A. Gubaydullin(a), J. Senior(a), B. Karimi(a), A. Ronzani(a), Y.-C. Chang(a), G. Thomasa, D. S. Golubev(a), J.T. Peltonen(1), J. Ankerhold(b) and J.P. Pekola(a)
(a)QTF Centre of Excellence, Department of Applied Physics, Aalto University School of Science, P.O. Box 13500, 00076 Aalto, Finland
(b)Institute for Complex Quantum Systems and IQST, University of Ulm, 89069 Ulm, Germany

We have realized a platform to study and control the photonic heat transport across superconducting circuits. Our proposed circuit contains an Xmon type qubit capacitively coupled to coplanar waveguide resonators forming a resonator-qubit-resonator assembly. To study photonic heat transport the elements of ultra-sensitive microwave bolometry are integrated at the opposite ends of resonators. To characterize the various coupling elements in the system we perform RF spectroscopy [1]. We present recent observations of heat transport in the system with two asymmetric resonators, which show a rectification based on the direction of transport [2]. We propose an implementation scheme of an artificial atom maser [3] and show our recent experimental observations [4].
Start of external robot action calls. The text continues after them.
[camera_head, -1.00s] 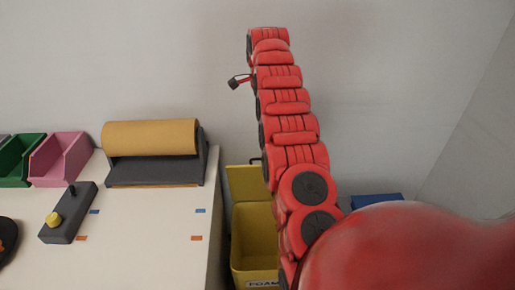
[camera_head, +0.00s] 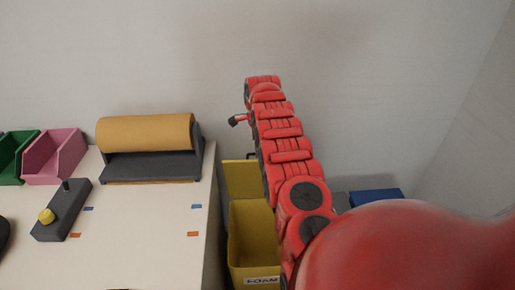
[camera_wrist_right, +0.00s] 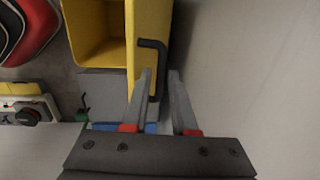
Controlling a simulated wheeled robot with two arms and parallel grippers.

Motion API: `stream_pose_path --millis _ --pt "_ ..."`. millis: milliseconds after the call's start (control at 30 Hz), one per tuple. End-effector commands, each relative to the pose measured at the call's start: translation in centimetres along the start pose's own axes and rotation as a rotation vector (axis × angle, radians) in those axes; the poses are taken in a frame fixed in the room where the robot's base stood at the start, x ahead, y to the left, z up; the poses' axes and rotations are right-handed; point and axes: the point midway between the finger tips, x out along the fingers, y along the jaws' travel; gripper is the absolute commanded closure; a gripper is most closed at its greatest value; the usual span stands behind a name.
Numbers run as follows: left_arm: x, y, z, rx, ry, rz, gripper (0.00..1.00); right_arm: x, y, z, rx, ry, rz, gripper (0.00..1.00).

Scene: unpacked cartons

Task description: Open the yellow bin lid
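The yellow bin (camera_head: 252,237) stands on the floor right of the table, with its mouth uncovered. Its yellow lid (camera_head: 240,178) stands raised at the back of the mouth. In the right wrist view the lid (camera_wrist_right: 148,25) appears beside the open bin (camera_wrist_right: 93,52), with a bent black handle (camera_wrist_right: 160,60) on it. My right gripper (camera_wrist_right: 162,85) is open; the handle's lower end is close to its left finger, and contact cannot be told. In the head view my right arm rises over the bin and its gripper is not distinguishable. My left gripper is not in view.
A white table (camera_head: 140,235) on the left holds a brown paper roll (camera_head: 146,132), a control box with a yellow button (camera_head: 62,210), and pink (camera_head: 55,155) and green (camera_head: 12,158) bins. A blue lid (camera_head: 376,197) shows right of my arm. The wall is close behind.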

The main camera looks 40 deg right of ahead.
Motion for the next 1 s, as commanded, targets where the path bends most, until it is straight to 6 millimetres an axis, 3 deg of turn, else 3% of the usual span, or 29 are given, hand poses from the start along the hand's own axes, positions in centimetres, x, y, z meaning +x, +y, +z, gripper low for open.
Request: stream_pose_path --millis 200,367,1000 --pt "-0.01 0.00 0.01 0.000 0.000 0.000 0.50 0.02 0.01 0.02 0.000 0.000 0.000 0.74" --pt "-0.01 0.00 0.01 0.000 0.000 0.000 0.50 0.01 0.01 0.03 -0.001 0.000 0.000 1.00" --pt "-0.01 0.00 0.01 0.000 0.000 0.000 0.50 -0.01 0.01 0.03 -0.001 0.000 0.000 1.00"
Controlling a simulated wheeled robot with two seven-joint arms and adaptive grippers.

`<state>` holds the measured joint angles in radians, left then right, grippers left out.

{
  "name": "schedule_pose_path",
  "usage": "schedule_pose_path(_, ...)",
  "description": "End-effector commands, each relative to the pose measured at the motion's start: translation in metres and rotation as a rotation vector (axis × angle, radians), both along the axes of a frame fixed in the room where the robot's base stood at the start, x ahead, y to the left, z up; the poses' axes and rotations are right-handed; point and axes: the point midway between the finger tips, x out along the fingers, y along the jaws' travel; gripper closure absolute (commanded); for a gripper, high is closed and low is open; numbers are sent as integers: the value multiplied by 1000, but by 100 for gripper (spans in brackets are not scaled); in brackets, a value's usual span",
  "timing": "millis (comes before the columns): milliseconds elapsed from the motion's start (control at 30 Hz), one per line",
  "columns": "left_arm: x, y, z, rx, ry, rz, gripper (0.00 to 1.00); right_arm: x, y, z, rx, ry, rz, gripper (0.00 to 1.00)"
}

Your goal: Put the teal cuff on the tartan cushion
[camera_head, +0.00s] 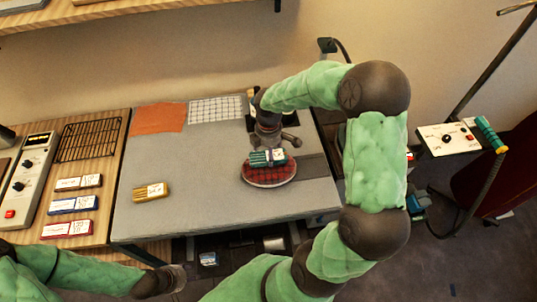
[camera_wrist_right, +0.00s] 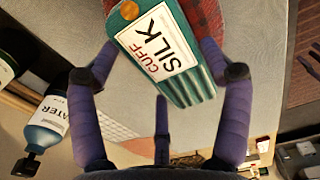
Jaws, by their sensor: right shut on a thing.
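The teal cuff (camera_head: 258,159), a ribbed block with a white label, is over the round red tartan cushion (camera_head: 270,180) at the table's right. In the right wrist view the cuff (camera_wrist_right: 193,88) reads "CUFF SILK" and hides part of the cushion (camera_wrist_right: 207,20). My right gripper (camera_head: 268,148) comes down from above and is shut on the cuff, with fingers on both sides of it. I cannot tell whether the cuff touches the cushion. My left gripper (camera_head: 172,279) is low in front of the table, away from both; its fingers are unclear.
A yellow cuff (camera_head: 151,191) lies on the grey table (camera_head: 210,215). An orange cloth (camera_head: 158,118) and a white grid (camera_head: 216,110) lie at the back. A black rack (camera_head: 88,140) and several labelled blocks are at the left. The table's middle is clear.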

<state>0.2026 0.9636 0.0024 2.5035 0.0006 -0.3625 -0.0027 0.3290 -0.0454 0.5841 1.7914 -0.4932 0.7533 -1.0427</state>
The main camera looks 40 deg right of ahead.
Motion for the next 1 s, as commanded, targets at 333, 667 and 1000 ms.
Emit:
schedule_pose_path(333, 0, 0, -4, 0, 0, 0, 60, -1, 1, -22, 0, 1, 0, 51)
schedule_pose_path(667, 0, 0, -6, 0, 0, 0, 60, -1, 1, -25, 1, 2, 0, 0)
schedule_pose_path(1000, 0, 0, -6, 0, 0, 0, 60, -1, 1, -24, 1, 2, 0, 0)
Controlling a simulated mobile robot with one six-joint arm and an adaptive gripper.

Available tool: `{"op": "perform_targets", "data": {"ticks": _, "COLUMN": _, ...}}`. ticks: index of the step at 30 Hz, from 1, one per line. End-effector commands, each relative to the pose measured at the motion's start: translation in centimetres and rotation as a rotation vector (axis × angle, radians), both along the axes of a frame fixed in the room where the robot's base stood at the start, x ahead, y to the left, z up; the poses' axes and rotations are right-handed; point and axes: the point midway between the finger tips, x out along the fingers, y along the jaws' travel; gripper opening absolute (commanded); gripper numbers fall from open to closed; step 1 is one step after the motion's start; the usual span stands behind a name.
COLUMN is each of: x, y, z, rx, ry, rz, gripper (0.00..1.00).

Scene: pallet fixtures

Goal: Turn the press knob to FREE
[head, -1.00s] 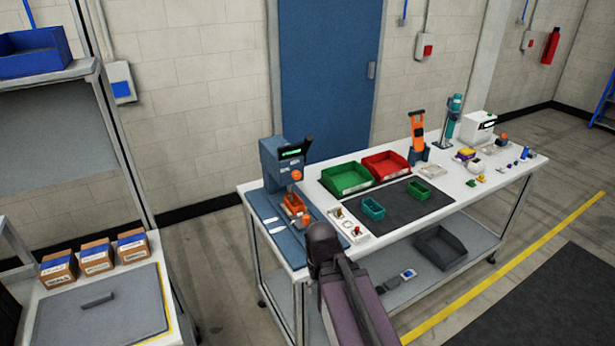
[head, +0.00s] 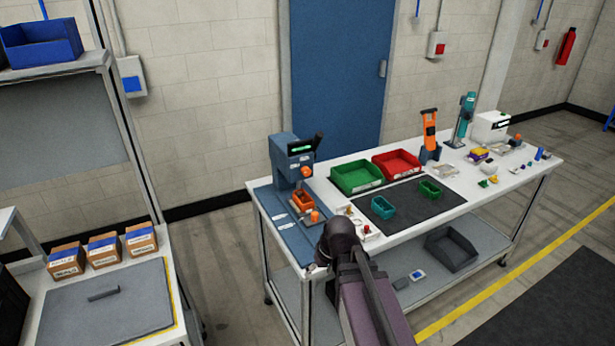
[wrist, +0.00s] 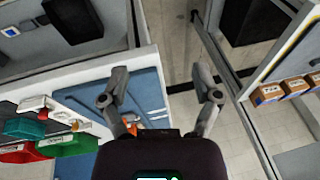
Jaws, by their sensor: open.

1. A. Gubaydullin, J. Senior, B. Karimi, Yu-C. Chang, J. T. Peltonen, and J. P. Pekola, Spectroscopy of the two superconducting resonators coupled via Xmon type qubit, submitted.
2. J. Senior, A. Gubaydullin, B. Karimi, J.T. Peltonen, J. Ankerhold, J.P. Pekola, “Heat rectification via a superconducting artificial atom”, Communications Physics 3 (1), 1-5 (2020).
3. G. Thomas, A. Gubaydullin, D.S. Golubev, J.P. Pekola, “Thermally pumped on-chip maser”, Physical Review B 102 (10), 104503 (2020).
4. A. Gubaydullin, G. Thomas, D.S. Golubev, J.P. Pekola, in preparation.